#### Task brief:
Copy out every record below exactly as written, but leave out any pictures.
= = = = =
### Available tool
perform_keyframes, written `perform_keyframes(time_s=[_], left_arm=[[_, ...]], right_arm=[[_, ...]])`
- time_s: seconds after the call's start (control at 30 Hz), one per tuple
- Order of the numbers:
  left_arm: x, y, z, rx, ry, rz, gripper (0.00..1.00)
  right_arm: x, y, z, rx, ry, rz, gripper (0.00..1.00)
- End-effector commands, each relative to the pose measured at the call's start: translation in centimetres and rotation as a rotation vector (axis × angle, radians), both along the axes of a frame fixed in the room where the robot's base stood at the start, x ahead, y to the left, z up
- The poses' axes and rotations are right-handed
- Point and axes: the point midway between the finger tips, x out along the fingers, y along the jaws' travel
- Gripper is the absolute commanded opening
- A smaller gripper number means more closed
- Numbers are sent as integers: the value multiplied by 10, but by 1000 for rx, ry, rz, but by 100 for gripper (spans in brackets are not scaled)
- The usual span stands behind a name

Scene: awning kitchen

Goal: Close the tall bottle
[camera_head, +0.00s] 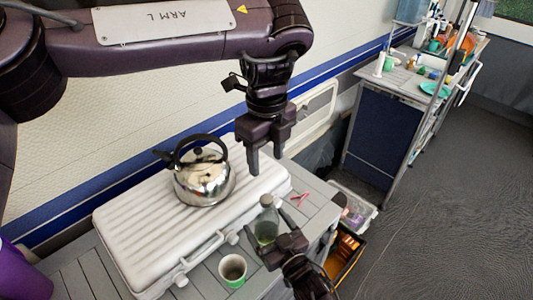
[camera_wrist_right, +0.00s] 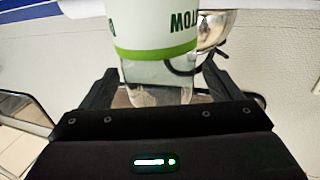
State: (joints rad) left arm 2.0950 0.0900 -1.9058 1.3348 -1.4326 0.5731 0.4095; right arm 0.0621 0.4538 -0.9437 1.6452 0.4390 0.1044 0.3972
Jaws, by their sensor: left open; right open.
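The tall bottle (camera_head: 267,218) is clear and greenish and stands upright on the grey slatted table, beside the pale case. Whether a cap sits on its top is too small to tell. My right gripper (camera_head: 268,232) is open, with its fingers on either side of the bottle. In the right wrist view, upside down, the clear glass (camera_wrist_right: 158,82) shows between the fingers, with a white and green label beyond; contact is unclear. My left gripper (camera_head: 265,163) is open and empty, pointing down above the case's right end, higher than the bottle.
A steel kettle (camera_head: 204,178) stands on the white ribbed case (camera_head: 130,222). A green cup with a white rim (camera_head: 232,269) stands left of my right gripper. A small pinkish-red item (camera_head: 299,198) lies right of the bottle. Crates stand on the floor beyond the table.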

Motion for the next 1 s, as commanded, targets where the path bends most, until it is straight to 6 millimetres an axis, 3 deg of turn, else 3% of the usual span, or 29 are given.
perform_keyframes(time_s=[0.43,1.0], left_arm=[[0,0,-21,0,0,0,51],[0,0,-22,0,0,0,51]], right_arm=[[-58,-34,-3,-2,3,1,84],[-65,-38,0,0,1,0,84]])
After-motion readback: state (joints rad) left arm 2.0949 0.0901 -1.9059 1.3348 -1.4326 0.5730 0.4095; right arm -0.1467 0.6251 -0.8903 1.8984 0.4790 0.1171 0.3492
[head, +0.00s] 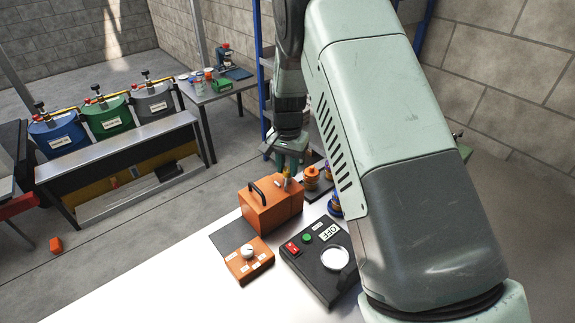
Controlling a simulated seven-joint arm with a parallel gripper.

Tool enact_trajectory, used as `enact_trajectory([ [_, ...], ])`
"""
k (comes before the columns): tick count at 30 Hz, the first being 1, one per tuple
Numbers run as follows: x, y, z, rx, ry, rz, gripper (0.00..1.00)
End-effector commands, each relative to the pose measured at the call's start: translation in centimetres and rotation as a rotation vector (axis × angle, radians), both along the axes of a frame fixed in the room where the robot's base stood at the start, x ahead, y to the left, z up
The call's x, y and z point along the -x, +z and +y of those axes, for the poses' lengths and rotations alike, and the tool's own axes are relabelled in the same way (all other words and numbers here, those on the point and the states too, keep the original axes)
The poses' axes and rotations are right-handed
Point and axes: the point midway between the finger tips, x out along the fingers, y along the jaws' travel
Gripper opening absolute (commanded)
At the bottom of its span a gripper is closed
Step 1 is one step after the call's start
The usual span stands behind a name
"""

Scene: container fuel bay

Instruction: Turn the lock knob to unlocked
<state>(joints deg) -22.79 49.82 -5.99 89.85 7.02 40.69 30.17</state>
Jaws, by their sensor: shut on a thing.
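The white lock knob (247,252) sits on a small orange panel (238,270) with small white labels, on the white table. Its pointer is too small to read. My gripper (287,168) is behind and to the right of the knob, well apart from it. It points down at the right rear corner of an orange container (268,212). It is shut on a small brass-coloured fitting (287,181) at the container's top. The fingertips are small and partly dark, so the exact grip is hard to see.
A black box (318,277) with a red switch, green button and round white dial stands right of the panel. Orange (312,178) and blue pieces stand behind it, partly hidden by my arm. The container has a black handle (257,189). Bare white table (185,280) lies front left.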

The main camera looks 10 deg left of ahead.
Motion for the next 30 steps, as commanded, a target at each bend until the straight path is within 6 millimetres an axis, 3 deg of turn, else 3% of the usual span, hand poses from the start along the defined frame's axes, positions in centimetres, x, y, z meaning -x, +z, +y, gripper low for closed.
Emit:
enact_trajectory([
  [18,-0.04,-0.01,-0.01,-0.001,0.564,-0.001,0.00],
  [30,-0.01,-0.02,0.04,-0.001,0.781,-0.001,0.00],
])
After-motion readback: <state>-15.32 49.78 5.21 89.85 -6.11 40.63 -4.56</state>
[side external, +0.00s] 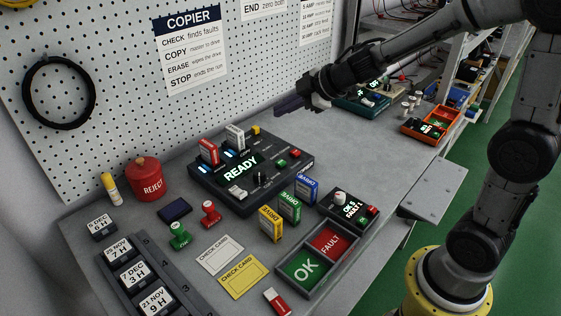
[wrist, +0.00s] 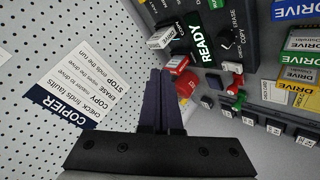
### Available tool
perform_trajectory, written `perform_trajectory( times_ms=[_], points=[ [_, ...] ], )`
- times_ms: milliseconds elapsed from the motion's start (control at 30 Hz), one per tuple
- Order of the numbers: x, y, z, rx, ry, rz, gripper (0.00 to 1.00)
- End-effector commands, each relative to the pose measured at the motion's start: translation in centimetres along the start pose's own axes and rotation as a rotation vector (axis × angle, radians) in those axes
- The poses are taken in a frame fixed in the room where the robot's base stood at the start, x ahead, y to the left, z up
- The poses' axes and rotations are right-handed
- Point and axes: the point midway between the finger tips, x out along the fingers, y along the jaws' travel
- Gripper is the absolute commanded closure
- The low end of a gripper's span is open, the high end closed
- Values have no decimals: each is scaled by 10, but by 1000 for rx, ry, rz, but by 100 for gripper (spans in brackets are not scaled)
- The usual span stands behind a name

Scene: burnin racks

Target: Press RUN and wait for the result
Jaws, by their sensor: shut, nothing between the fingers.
= = = = =
#### Solved exercise:
### Available tool
perform_keyframes, written `perform_keyframes(time_s=[_], left_arm=[[_, ...]], right_arm=[[_, ...]])`
- time_s: seconds after the call's start (control at 30 Hz), one per tuple
- Order of the numbers:
  left_arm: x, y, z, rx, ry, rz, gripper (0.00..1.00)
  right_arm: x, y, z, rx, ry, rz, gripper (0.00..1.00)
- End-effector commands, each relative to the pose measured at the call's start: translation in centimetres and rotation as a rotation vector (axis × angle, radians), both along the axes of a frame fixed in the room where the robot's base stood at the start, x ahead, y to the left, z up
- The poses' axes and rotations are right-handed
- Point and axes: the point midway between the finger tips, x out along the fingers, y along the jaws' travel
- Gripper is the absolute commanded opening
- A smaller gripper number means more closed
- Numbers are sent as integers: the value multiplied by 10, but by 1000 for rx, ry, rz, but by 100 for gripper (spans in brackets are not scaled)
- The usual span stands behind a name

Scene: awning kitchen

Goal: Close the tall bottle
[camera_head, +0.00s] 
[camera_wrist_right, +0.00s] 
State: (joints rad) left arm 2.0950 0.0900 -1.9058 1.3348 -1.4326 0.5731 0.4095; right arm 0.0621 0.4538 -0.9437 1.6452 0.4390 0.1044 0.3972
Jaws, by their sensor: left open; right open.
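The tall bottle (camera_head: 267,218) is clear and greenish and stands upright on the grey slatted table, beside the pale case. Whether a cap sits on its top is too small to tell. My right gripper (camera_head: 268,232) is open, with its fingers on either side of the bottle. In the right wrist view, upside down, the clear glass (camera_wrist_right: 158,82) shows between the fingers, with a white and green label beyond; contact is unclear. My left gripper (camera_head: 265,163) is open and empty, pointing down above the case's right end, higher than the bottle.
A steel kettle (camera_head: 204,178) stands on the white ribbed case (camera_head: 130,222). A green cup with a white rim (camera_head: 232,269) stands left of my right gripper. A small pinkish-red item (camera_head: 299,198) lies right of the bottle. Crates stand on the floor beyond the table.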

Motion for the next 1 s, as commanded, targets where the path bends most, until it is straight to 6 millimetres an axis, 3 deg of turn, else 3% of the usual span, or 29 are given.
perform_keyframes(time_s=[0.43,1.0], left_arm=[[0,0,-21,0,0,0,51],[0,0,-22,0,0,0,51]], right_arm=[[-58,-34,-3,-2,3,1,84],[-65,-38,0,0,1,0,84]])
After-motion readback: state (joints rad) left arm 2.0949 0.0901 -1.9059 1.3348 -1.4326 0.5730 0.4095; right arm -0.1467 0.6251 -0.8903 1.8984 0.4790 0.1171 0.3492
[head, +0.00s] 
Controlling a simulated seven-joint arm with a parallel gripper.

Tool enact_trajectory, used as `enact_trajectory([ [_, ...], ])`
"""
k (comes before the columns): tick count at 30 Hz, the first being 1, one per tuple
Numbers run as follows: x, y, z, rx, ry, rz, gripper (0.00..1.00)
End-effector commands, each relative to the pose measured at the call's start: translation in centimetres and rotation as a rotation vector (axis × angle, radians), both along the axes of a frame fixed in the room where the robot's base stood at the start, x ahead, y to the left, z up
The call's x, y and z point along the -x, +z and +y of those axes, for the poses' lengths and rotations alike, and the tool's own axes are relabelled in the same way (all other words and numbers here, those on the point and the states too, keep the original axes)
The poses' axes and rotations are right-handed
Point and axes: the point midway between the finger tips, x out along the fingers, y along the jaws' travel
Gripper opening absolute (commanded)
At the bottom of its span a gripper is closed
Step 1 is one step after the call's start
The usual span stands behind a name
"""

Scene: container fuel bay

Instruction: Turn the lock knob to unlocked
<state>(joints deg) -22.79 49.82 -5.99 89.85 7.02 40.69 30.17</state>
Jaws, by their sensor: shut on a thing.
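The white lock knob (247,252) sits on a small orange panel (238,270) with small white labels, on the white table. Its pointer is too small to read. My gripper (287,168) is behind and to the right of the knob, well apart from it. It points down at the right rear corner of an orange container (268,212). It is shut on a small brass-coloured fitting (287,181) at the container's top. The fingertips are small and partly dark, so the exact grip is hard to see.
A black box (318,277) with a red switch, green button and round white dial stands right of the panel. Orange (312,178) and blue pieces stand behind it, partly hidden by my arm. The container has a black handle (257,189). Bare white table (185,280) lies front left.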

The main camera looks 10 deg left of ahead.
Motion for the next 30 steps, as commanded, a target at each bend until the straight path is within 6 millimetres an axis, 3 deg of turn, else 3% of the usual span, hand poses from the start along the defined frame's axes, positions in centimetres, x, y, z meaning -x, +z, +y, gripper low for closed.
Emit:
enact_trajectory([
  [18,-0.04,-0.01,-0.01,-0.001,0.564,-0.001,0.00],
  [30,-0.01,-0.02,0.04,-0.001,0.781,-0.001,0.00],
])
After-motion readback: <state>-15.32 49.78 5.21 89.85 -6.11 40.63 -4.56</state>
[side external, +0.00s] 
[wrist, +0.00s] 
### Available tool
perform_trajectory, written `perform_trajectory( times_ms=[_], points=[ [_, ...] ], )`
- times_ms: milliseconds elapsed from the motion's start (control at 30 Hz), one per tuple
- Order of the numbers: x, y, z, rx, ry, rz, gripper (0.00 to 1.00)
- End-effector commands, each relative to the pose measured at the motion's start: translation in centimetres along the start pose's own axes and rotation as a rotation vector (axis × angle, radians) in those axes
- The poses are taken in a frame fixed in the room where the robot's base stood at the start, x ahead, y to the left, z up
- The poses' axes and rotations are right-handed
- Point and axes: the point midway between the finger tips, x out along the fingers, y along the jaws' travel
- Gripper is the absolute commanded closure
- The low end of a gripper's span is open, the high end closed
- Values have no decimals: each is scaled by 10, but by 1000 for rx, ry, rz, but by 100 for gripper (spans in brackets are not scaled)
- The usual span stands behind a name

Scene: burnin racks

Target: Press RUN and wait for the result
Jaws, by their sensor: shut, nothing between the fingers.

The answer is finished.